I’m keeping mine in his crib for a bit longer. I’m not ready to unleash him just yet – and he really likes it! Eventually, I just plan to remove the rails and lower the mattress as far as it will go. My friend did this with her kid and it made for an easy transition and it looks good too. Why not make the most use of all these things we paid so much money for!
Amanda says
I waited until my kids could climb out before switching them to a big-kid bed. My oldest was 2.5 and she transitioned easily to a big bed then. I don’t think there’s a set age you have to move them out of the crib, but that’s just me. 🙂
Sara says
really great point… I’m not at all sure he could climb out of it – like there is nothing for him to get leverage on – but I’m going to think about that one!
Thanks!!
CLo says
Well, lets tackle the “sleep” fear first.
I don’t really know that it’s a given that it will mess with his sleep.

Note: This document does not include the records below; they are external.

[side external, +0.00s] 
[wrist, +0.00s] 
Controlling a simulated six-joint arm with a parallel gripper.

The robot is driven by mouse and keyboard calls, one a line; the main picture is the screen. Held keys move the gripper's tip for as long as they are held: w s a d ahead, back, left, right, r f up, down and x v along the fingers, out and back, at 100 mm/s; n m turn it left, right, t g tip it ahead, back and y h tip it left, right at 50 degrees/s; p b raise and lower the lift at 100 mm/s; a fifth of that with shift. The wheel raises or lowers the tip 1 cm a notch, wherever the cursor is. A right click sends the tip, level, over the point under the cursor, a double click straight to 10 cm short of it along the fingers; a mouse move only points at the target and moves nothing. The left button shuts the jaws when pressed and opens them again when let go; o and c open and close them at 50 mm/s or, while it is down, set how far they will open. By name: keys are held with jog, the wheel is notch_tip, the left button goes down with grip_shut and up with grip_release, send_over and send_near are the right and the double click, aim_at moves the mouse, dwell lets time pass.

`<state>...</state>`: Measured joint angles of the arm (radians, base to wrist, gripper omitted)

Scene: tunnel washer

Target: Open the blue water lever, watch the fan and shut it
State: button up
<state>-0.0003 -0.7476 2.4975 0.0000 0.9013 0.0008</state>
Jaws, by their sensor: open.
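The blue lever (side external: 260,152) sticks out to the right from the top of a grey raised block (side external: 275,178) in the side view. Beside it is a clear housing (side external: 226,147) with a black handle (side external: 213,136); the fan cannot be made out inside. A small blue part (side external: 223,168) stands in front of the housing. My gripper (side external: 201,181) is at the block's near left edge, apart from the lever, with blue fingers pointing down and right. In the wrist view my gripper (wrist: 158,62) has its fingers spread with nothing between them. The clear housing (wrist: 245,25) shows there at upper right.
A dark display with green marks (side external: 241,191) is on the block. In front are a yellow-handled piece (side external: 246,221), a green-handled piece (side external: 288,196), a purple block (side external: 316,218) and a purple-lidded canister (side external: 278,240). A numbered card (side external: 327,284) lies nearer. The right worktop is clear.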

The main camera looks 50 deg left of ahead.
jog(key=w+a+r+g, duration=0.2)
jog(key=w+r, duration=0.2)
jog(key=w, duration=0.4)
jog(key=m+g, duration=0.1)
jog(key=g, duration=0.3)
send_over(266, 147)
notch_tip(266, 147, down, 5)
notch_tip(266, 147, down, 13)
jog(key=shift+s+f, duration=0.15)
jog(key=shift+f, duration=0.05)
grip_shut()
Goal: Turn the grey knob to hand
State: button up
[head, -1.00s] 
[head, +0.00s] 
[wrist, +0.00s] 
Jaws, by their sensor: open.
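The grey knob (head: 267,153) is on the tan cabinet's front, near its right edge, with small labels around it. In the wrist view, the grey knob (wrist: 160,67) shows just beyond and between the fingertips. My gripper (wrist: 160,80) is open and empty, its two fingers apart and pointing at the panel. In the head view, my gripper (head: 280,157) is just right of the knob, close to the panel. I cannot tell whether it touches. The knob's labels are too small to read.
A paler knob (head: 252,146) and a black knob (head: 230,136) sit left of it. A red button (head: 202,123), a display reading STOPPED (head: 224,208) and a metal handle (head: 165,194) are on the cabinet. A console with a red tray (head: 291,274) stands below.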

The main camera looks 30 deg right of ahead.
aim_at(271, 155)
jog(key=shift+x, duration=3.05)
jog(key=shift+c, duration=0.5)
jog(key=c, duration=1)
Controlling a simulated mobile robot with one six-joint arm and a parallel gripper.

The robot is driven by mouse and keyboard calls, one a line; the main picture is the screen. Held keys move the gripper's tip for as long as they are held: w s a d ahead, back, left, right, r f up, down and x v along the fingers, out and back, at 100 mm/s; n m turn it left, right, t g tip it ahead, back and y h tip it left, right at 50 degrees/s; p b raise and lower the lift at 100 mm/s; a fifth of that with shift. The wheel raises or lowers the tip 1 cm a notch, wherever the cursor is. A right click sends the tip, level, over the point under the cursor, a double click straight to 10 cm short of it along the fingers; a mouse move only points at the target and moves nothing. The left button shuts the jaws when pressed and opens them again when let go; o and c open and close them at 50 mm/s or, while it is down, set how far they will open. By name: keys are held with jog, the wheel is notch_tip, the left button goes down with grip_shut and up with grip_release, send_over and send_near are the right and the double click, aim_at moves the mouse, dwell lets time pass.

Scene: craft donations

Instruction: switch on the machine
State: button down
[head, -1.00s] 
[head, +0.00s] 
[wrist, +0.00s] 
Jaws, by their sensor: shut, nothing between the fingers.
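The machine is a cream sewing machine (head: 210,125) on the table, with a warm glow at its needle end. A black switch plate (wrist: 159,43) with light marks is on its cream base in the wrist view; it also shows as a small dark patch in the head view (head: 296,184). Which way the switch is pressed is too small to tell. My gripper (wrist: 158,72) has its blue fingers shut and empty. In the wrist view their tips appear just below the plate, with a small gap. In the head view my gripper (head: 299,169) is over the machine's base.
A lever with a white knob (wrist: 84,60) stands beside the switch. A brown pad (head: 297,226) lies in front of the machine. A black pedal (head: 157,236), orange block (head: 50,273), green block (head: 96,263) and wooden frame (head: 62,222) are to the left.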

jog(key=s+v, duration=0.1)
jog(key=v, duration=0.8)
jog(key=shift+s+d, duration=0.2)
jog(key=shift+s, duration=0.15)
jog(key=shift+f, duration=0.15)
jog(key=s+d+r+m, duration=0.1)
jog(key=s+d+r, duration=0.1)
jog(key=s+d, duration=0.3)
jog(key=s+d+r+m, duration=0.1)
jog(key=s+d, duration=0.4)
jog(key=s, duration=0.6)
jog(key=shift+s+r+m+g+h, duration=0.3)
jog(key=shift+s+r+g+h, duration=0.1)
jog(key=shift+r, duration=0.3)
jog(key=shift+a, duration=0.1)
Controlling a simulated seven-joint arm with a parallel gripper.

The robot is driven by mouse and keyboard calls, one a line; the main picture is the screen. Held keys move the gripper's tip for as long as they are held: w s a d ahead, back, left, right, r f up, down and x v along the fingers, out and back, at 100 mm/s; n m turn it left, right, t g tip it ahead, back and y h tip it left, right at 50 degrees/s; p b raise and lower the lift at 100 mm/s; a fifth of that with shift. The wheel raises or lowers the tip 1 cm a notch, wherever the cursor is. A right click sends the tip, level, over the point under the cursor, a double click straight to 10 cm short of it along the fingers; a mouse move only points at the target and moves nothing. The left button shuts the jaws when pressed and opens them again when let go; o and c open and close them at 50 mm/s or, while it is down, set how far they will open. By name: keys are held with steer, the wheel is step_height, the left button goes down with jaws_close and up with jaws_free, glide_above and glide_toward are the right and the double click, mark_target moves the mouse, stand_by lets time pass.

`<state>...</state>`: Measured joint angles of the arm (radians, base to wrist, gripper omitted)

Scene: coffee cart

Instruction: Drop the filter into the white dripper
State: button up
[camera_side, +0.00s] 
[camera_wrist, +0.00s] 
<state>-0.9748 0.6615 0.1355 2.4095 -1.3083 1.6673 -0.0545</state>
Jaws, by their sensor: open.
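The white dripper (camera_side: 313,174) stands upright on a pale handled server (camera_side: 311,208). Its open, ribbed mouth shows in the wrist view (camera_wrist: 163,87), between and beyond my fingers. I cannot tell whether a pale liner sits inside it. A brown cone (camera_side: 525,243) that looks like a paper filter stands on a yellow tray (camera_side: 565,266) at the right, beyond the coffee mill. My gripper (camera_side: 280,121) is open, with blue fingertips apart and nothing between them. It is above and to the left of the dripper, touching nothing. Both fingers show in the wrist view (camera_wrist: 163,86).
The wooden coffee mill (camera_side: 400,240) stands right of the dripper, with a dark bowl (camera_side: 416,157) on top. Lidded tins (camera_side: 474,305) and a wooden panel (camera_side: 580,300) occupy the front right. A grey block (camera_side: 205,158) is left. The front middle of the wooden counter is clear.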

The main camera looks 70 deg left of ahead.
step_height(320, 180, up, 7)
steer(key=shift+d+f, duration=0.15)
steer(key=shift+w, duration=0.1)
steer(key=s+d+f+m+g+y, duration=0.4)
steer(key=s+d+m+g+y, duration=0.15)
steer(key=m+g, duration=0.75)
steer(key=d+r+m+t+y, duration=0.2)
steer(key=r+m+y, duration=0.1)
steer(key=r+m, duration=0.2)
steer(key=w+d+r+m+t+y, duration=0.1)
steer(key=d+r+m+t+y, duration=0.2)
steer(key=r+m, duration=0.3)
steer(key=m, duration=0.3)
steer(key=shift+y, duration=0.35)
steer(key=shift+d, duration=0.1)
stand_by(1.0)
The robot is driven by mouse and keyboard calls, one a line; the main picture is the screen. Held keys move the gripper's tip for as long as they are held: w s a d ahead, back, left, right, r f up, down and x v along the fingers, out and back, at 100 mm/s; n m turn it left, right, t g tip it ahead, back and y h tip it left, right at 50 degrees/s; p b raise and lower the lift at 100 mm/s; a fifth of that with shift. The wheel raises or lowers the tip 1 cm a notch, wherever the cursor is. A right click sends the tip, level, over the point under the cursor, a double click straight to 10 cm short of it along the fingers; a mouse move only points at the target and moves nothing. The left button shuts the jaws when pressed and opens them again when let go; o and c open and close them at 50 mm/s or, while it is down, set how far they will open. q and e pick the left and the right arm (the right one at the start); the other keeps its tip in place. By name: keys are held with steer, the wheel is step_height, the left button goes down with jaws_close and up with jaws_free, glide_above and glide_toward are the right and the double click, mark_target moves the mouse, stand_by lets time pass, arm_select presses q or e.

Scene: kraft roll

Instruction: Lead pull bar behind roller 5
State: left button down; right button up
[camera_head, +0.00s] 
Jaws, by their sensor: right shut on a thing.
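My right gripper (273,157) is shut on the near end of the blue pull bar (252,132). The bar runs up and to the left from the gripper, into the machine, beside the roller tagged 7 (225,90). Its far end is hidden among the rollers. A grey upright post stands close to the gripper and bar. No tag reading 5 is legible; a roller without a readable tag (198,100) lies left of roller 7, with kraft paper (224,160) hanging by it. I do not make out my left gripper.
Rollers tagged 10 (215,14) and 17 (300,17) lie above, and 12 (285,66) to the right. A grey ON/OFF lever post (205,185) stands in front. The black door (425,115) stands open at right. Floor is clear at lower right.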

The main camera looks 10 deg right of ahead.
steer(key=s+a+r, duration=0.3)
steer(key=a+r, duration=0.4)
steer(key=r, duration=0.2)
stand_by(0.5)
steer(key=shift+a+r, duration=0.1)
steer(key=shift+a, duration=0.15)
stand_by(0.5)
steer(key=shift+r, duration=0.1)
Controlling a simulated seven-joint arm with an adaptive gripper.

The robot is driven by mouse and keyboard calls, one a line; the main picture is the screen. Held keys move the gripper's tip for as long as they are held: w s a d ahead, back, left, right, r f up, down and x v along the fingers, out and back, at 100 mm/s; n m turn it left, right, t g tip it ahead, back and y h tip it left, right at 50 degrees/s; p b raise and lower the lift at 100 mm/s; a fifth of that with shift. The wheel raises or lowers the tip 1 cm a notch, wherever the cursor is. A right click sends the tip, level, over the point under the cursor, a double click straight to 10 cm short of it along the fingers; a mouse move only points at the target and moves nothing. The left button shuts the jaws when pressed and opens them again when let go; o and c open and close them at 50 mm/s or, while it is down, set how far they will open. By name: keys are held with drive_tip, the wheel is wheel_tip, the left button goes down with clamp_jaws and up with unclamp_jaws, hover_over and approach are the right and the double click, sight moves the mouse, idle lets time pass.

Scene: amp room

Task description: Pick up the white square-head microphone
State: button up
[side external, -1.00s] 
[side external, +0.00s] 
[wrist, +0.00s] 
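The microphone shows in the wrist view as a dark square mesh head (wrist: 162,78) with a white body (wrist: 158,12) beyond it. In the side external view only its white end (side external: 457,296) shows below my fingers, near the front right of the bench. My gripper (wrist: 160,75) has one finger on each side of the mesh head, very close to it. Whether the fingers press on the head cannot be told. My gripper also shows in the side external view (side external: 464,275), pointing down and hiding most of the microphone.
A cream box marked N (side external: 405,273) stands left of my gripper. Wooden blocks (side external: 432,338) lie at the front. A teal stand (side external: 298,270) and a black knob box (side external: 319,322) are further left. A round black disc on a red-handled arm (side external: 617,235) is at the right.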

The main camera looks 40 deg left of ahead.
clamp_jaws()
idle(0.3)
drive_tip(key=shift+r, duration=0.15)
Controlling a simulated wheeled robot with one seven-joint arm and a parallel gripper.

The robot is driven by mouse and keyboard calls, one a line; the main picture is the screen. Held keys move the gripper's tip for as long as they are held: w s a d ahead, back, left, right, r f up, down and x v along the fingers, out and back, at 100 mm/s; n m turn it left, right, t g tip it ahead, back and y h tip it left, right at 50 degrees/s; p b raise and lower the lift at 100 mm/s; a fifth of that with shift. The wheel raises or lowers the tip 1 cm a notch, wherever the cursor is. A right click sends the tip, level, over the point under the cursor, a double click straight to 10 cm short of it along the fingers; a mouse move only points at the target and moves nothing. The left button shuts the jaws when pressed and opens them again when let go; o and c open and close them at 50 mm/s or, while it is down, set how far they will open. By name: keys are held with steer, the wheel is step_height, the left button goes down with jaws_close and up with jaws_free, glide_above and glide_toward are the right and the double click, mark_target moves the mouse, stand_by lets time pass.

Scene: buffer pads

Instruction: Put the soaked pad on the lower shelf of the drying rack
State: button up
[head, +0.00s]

Especially if he’s not normally waking up early in the AM and if he goes down fine. I would think you might have a week or two of adjustment and he’d probably go back to that. None of my three childrens sleeping patterns were altered significantly by moving to a big kid bed.
That said, my biggest thing about that crib issue has always been safety. There is a point at which it’s just not safe for a bigger kid to be in it anymore. Just because he hasn’t tried to climb out doesn’t mean he can’t….does it? (You know better than us)
What I did with my oldest two was just move them at 2. I felt like big beds are easier. Easier on mama’s back getting them in and out, easier so they can just get up in the morning if they want, easier changing linens, etc. With my 3rd, he starting climbing out at about 18 months. So he went to a big bed earlier. With all three, it made my life a tad bit easier, it wasn’t a problem at all.
I think you need to assess your situation and see if the sleep thing is really an issue and consider if he CAN climb out of the crib and go from there.